The idea was to move modules to /boot/modules, and make this location available somehow as /usr/lib/modules. Here "somehow" can mean either a symlink, or a bind mount. A symlink doesn't work, because the kernel upgrade in Arch will restore it back to a directory. A bind mount doesn't work, either. The issue is that, by putting modules on non-root filesystem, one creates a circular dependency between local filesystem mounting and udev (this would apply to a symlink, too).

Indeed, systemd-udevd, on startup, maps the /usr/lib/modules/`uname -r`/modules.alias.bin file into memory. So, now it has a (real) dependency on /usr/lib/modules being mounted. However, mounting local filesystems from /etc/fstab sometimes depends on systemd-udevd, because of device nodes. So, bind-mounting /usr/lib/modules merely from /etc/fstab, using built-in systemd tools, cannot work.

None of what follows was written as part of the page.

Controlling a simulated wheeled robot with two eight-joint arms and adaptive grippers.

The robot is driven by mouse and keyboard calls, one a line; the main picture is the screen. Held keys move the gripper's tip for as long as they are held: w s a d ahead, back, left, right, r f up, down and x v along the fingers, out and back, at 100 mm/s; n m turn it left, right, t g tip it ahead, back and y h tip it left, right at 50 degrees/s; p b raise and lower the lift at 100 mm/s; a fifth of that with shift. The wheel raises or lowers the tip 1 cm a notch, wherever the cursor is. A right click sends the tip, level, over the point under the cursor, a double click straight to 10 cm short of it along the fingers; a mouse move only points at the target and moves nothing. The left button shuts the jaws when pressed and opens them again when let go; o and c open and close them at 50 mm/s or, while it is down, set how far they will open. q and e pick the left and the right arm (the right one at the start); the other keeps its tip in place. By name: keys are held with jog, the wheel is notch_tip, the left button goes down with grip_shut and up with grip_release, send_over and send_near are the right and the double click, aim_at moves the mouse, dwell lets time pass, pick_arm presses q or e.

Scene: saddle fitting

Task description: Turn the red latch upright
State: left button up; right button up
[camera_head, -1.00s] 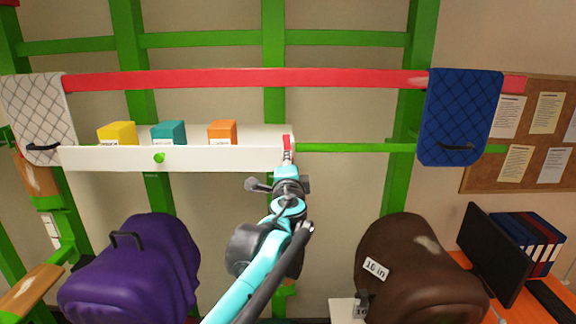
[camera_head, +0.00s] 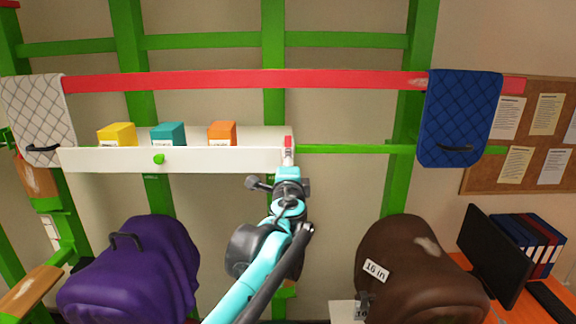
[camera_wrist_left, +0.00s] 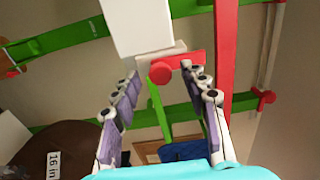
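The red latch (camera_head: 288,141) is at the right end of the white shelf's front (camera_head: 200,158). In the left wrist view the latch (camera_wrist_left: 161,73) shows a round red knob and a short bar pointing toward the long red rail, so the bar stands about upright. My left gripper (camera_head: 288,157) is just below and in front of the latch. In the left wrist view its fingers (camera_wrist_left: 160,80) are spread apart, one on each side of the knob, with nothing held; I cannot tell whether the right fingertip touches the bar. My right gripper is not in view.
The red rail (camera_head: 240,79) runs above the shelf, with a white pad (camera_head: 38,110) and a blue pad (camera_head: 458,115) over it. Yellow, teal and orange boxes stand on the shelf. A purple saddle (camera_head: 135,270) and a brown saddle (camera_head: 420,275) are below, either side of my arm.

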But it can work from a wrapper that starts before the real init:

#!/bin/sh
mount -n /boot              # /dev/sda1 is in devtmpfs and doesn't need udev
mount -n /usr/lib/modules   # there is still a line in fstab about that
exec /sbin/init "$@" 

But that's ugly. In the end, I removed the wrapper, installed an old known-working "linux" package, made a copy of the kernel, its initramfs and modules, upgraded the kernel again, and put the saved files back, so that they are now not controlled by the package manager. So now I have a known good kernel down in the boot menu, and knowledge that its modules will always be present in my root filesystem if I don't revert further than up to today's state.

And now one final remark. Remember that I said: "The same need to make a separate volume applies to other directories that contain data that should be preserved"? There is a temptation to apply this to the whole /var directory, but that would be wrong. If a system is being reverted to its old snapshot, a package database (which is in /var/lib/pacman) should be reverted, too. But /var/lib/pacman is under /var.

The conclusion is that Linux plumbers should think a bit about this "revert the whole system" use case, and maybe move some directories.